Although he’s spent much of his career warning of just such a possibility, Matthews’ consulting work is aimed at preventing the coming of such a day.
Merger in the air
Since 2004, there have been 20 Realtor association mergers. So far, all have stuck. But three-fourths of those mergers involved just two boards, and there have been only five mergers involving three or more associations.
Matthews hasn’t been involved in all of those mergers — the forces driving Realtor association consolidation are powerful enough to produce results on their own.
Last year in Miami, an impasse over access to real estate listings data led to discussions between two Realtor associations and the creation of the largest regional association in the nation, the Miami Association Realtors, with more than 25,000 members.
In St. Paul, the St. Paul Area Association of Realtors (SPAAR) and the North Metro Realtors Association (NMRA) are finalizing a plan to become a single association, serving 6,600 members, by April 1.

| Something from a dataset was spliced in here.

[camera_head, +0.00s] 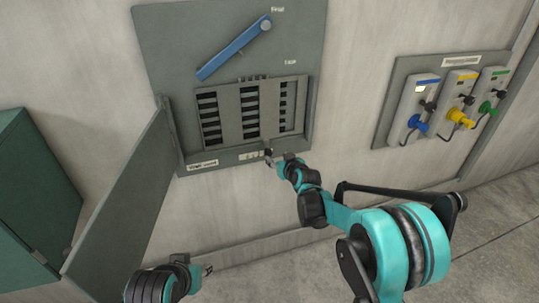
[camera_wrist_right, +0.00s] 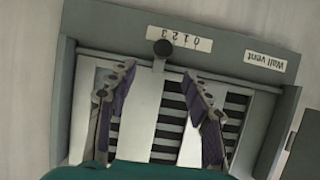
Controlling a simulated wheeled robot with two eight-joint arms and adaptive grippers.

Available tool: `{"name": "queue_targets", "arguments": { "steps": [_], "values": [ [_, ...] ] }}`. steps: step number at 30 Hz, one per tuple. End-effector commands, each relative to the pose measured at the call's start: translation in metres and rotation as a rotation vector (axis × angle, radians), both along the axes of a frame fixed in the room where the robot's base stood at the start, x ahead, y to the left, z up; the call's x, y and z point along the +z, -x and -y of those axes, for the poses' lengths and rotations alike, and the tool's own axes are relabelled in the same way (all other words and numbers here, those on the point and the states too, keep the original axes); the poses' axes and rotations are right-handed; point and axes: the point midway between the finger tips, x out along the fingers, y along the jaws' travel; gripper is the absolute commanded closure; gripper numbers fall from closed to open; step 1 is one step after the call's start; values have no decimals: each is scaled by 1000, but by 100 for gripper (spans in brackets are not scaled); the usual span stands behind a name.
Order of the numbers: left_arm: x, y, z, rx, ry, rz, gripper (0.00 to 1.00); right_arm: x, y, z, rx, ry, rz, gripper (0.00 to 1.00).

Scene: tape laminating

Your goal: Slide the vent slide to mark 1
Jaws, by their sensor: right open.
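The wall vent is a grey louvred panel (camera_head: 250,112) with dark slots. Its vent slide has a dark round knob (camera_wrist_right: 163,47) on a short stem, beside the left part of a white number strip (camera_wrist_right: 186,39) in the right wrist view, where the vent appears upside down. I cannot tell exactly which mark it points to. In the head view the strip (camera_head: 253,154) is at the panel's lower edge. My right gripper (camera_head: 272,158) is open at that edge; in the wrist view its fingertips (camera_wrist_right: 160,74) stand either side of the stem, apparently not touching it. My left gripper (camera_head: 207,270) is low, away from the vent.
A blue lever (camera_head: 234,48) sits above the louvres. An open grey door (camera_head: 125,190) stands left of the vent, with a green cabinet (camera_head: 35,195) further left. A panel of blue, yellow and green connectors (camera_head: 445,98) is on the right wall.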

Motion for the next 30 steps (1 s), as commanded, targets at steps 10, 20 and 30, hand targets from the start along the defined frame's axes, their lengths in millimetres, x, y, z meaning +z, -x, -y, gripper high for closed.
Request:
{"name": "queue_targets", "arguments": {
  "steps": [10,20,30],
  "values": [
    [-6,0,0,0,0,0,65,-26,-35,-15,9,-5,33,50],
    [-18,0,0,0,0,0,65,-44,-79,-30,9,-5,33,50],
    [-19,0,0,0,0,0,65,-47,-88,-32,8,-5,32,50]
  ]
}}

Part of the incentive to consolidate is to lower costs by achieving greater efficiencies and economies of scale, Matthews said, speaking of mergers in general.
"On the other side you have (associations) saying, ‘This is our opportunity to be bigger and better,’ " he added.
"It mirrors what’s going on in the brokerage community, with companies looking to take advantage of the down cycle to look at acquisitions and make marketing adjustments and agreements."